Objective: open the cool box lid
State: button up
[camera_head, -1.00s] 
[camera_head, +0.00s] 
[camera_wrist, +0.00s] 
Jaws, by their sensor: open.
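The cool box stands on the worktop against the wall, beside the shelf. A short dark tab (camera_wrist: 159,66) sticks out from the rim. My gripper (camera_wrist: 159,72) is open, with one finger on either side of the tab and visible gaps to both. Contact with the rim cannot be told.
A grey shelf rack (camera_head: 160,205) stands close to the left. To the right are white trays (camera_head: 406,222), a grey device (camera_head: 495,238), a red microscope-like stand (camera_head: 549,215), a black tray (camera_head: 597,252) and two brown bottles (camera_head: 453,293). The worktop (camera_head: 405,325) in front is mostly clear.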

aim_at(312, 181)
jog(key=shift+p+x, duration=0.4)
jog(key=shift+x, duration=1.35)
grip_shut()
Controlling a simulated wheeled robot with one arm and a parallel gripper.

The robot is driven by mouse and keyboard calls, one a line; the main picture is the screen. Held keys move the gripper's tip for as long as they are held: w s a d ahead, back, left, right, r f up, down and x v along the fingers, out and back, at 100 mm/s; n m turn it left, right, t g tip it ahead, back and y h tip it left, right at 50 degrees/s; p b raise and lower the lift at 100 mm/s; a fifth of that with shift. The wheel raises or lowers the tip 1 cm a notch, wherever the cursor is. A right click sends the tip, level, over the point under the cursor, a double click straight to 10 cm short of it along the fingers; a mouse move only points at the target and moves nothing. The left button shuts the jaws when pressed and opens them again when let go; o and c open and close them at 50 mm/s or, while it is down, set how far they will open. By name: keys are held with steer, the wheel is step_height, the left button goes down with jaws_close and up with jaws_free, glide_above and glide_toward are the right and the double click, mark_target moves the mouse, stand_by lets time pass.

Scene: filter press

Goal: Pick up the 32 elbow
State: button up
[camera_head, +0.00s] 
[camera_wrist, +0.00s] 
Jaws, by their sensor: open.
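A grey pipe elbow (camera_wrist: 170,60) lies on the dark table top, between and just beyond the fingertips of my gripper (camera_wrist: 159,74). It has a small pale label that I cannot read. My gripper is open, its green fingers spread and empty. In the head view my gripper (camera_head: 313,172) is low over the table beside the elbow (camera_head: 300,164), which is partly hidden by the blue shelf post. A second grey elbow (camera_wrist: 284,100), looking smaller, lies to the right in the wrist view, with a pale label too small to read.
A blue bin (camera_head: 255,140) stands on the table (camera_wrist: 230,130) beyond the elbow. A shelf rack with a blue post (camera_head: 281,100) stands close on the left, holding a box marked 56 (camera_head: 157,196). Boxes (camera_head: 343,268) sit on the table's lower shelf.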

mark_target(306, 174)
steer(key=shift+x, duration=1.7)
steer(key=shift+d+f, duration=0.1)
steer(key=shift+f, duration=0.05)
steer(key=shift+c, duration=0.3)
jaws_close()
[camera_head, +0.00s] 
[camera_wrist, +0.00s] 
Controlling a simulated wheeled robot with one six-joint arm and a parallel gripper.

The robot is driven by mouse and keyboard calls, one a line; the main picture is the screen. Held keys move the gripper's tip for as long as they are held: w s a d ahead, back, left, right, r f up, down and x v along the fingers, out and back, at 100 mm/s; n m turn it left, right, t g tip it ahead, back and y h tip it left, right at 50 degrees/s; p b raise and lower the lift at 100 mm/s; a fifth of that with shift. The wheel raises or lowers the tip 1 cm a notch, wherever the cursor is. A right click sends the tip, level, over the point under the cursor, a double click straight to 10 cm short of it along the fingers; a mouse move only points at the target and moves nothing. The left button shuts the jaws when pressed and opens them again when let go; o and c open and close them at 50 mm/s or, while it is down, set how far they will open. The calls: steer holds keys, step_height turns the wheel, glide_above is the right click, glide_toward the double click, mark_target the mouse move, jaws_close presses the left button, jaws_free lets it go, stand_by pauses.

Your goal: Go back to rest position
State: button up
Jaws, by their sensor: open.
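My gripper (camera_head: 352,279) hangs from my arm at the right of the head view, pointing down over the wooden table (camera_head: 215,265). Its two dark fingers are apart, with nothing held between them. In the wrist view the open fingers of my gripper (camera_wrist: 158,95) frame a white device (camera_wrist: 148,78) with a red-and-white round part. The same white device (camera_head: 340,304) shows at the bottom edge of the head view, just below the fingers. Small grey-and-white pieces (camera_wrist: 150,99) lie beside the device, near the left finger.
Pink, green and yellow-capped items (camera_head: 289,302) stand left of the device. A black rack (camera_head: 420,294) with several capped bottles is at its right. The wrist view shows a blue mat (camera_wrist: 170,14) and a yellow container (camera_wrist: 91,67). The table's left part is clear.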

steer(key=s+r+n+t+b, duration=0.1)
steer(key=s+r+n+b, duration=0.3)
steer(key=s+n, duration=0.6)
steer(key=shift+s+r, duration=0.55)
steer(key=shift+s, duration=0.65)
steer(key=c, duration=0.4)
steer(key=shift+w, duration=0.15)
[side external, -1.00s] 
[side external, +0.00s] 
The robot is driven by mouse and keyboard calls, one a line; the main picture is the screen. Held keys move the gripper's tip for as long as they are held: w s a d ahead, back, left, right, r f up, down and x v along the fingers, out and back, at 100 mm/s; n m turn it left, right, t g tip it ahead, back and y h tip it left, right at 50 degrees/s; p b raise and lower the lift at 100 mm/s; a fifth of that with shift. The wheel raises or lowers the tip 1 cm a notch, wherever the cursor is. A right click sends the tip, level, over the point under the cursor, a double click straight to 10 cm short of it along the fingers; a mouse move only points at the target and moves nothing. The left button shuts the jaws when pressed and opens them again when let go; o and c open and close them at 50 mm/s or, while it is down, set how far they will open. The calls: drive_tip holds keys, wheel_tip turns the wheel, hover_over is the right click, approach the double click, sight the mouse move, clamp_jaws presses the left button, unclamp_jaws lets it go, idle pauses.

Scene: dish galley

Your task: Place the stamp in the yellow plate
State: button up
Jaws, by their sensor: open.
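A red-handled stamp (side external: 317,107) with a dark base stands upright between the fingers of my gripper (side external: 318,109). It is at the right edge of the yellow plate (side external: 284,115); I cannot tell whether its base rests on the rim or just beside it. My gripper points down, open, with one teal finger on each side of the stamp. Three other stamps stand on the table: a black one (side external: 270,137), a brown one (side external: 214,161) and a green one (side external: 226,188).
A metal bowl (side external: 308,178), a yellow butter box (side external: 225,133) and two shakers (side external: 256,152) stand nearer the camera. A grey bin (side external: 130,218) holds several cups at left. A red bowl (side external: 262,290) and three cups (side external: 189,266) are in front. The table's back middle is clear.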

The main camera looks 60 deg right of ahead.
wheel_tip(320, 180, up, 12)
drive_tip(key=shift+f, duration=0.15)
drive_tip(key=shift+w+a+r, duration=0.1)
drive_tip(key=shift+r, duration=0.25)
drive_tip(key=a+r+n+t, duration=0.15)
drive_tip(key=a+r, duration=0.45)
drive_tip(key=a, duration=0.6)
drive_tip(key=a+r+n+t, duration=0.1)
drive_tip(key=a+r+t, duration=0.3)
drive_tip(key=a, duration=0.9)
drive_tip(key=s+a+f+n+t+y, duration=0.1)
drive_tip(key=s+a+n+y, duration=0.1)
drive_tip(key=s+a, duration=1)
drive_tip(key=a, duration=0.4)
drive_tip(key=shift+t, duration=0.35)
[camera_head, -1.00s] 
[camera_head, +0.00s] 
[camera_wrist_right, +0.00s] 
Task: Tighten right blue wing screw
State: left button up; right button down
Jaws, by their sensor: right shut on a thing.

- - -

## EXERCISE AIM
Check every line of the entries above for the word "wheeled" and report how many lines contain it, giving the number only.

## TASK ANSWER
2